ECLI:NL:RBDHA:2023:18552
Rechtbank Den Haag
- Vereenvoudigde behandeling
- Rechtspraak.nl
Afwijzing verzoek voorlopige voorziening in bestuursrechtelijke zaak betreffende tijdelijke bescherming
In deze zaak heeft de voorzieningenrechter van de Rechtbank Den Haag op 1 december 2023 uitspraak gedaan in een verzoek om een voorlopige voorziening. Verzoeker, vertegenwoordigd door zijn gemachtigde mr. S. Azzaoui, had beroep ingesteld tegen een besluit van de Staatssecretaris van Justitie en Veiligheid, dat zijn recht op tijdelijke bescherming, zoals bedoeld in Richtlijn 2001/55/EG, zou eindigen op 4 september 2023. Het beroep is geregistreerd onder zaaknummer NL23.31557. De voorzieningenrechter heeft het verzoek op 27 november 2023 behandeld, maar verzoeker en zijn gemachtigde zijn niet verschenen. De Staatssecretaris was vertegenwoordigd door mr. M.R. van der Pol.

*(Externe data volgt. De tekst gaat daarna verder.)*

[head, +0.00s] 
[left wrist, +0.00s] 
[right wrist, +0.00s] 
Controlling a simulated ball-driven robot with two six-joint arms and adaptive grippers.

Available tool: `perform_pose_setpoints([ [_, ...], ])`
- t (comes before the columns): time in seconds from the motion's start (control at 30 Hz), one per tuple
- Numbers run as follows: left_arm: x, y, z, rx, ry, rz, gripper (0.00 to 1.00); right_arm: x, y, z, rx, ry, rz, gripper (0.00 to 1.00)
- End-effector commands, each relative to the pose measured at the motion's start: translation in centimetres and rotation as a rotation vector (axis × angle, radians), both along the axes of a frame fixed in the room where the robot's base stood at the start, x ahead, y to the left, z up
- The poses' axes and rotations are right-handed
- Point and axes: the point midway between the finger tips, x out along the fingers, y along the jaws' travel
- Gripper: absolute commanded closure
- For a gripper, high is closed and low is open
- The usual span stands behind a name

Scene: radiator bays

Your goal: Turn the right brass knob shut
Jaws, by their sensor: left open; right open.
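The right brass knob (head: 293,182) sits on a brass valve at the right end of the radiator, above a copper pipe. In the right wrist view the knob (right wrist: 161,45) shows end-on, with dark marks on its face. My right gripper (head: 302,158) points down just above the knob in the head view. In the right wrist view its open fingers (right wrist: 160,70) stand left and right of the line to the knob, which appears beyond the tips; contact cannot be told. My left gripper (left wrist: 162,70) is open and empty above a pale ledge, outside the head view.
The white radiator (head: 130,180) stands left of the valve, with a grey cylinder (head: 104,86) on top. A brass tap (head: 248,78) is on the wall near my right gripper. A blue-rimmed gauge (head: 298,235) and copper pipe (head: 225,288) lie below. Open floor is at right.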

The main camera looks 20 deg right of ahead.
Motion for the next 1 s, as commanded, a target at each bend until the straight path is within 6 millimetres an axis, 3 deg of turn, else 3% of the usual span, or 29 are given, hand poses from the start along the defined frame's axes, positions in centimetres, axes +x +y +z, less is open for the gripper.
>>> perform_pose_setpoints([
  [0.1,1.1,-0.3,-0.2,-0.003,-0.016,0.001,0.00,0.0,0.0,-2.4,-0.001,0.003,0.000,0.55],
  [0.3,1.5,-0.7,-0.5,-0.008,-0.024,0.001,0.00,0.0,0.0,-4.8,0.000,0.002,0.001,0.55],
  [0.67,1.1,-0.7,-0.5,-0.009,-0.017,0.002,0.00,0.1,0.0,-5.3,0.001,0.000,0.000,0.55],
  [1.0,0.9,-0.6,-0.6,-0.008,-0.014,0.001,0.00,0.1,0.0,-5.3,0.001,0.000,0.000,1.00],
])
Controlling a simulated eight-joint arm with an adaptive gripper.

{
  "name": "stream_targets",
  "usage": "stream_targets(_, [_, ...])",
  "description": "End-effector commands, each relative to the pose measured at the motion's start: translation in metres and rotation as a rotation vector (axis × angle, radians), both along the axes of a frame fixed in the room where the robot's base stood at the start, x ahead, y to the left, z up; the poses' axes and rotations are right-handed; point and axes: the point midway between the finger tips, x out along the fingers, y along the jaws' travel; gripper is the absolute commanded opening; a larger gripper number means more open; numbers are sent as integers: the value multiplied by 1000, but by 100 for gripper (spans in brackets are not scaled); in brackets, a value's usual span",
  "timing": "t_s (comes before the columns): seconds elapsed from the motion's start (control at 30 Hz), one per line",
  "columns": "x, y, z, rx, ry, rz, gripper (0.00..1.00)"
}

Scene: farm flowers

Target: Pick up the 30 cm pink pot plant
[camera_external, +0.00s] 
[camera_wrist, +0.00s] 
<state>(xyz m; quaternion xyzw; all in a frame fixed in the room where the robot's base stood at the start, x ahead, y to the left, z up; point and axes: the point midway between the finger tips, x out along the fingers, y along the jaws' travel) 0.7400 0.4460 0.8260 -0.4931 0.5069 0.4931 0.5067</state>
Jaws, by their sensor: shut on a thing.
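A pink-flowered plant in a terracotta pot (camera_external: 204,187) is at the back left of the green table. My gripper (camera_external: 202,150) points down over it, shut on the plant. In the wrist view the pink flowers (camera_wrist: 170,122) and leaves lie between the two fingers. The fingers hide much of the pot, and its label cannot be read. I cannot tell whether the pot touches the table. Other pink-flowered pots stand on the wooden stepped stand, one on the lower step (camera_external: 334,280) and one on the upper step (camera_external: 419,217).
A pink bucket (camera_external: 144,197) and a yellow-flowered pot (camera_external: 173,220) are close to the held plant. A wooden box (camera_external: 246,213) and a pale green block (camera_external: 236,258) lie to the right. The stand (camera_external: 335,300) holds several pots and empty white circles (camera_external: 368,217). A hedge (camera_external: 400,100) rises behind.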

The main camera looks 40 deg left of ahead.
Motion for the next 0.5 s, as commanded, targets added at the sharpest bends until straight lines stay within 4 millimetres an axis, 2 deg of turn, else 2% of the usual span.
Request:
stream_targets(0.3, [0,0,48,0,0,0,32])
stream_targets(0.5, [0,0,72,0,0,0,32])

De voorzieningenrechter heeft in zijn overwegingen aangegeven dat, gezien de uitspraak van dezelfde dag in de hoofdzaak (zaaknummer NL23.31557), een voorlopige voorziening niet meer nodig is. Daarom heeft de voorzieningenrechter het verzoek om een voorlopige voorziening afgewezen. Tevens is er geen aanleiding voor een proceskostenveroordeling. De uitspraak is gedaan door mr. N.M. van Waterschoot, in aanwezigheid van griffier A.P. Kuiters, en is openbaar gemaakt via een geanonimiseerde publicatie op rechtspraak.nl. Tegen deze uitspraak staat geen hoger beroep of verzet open.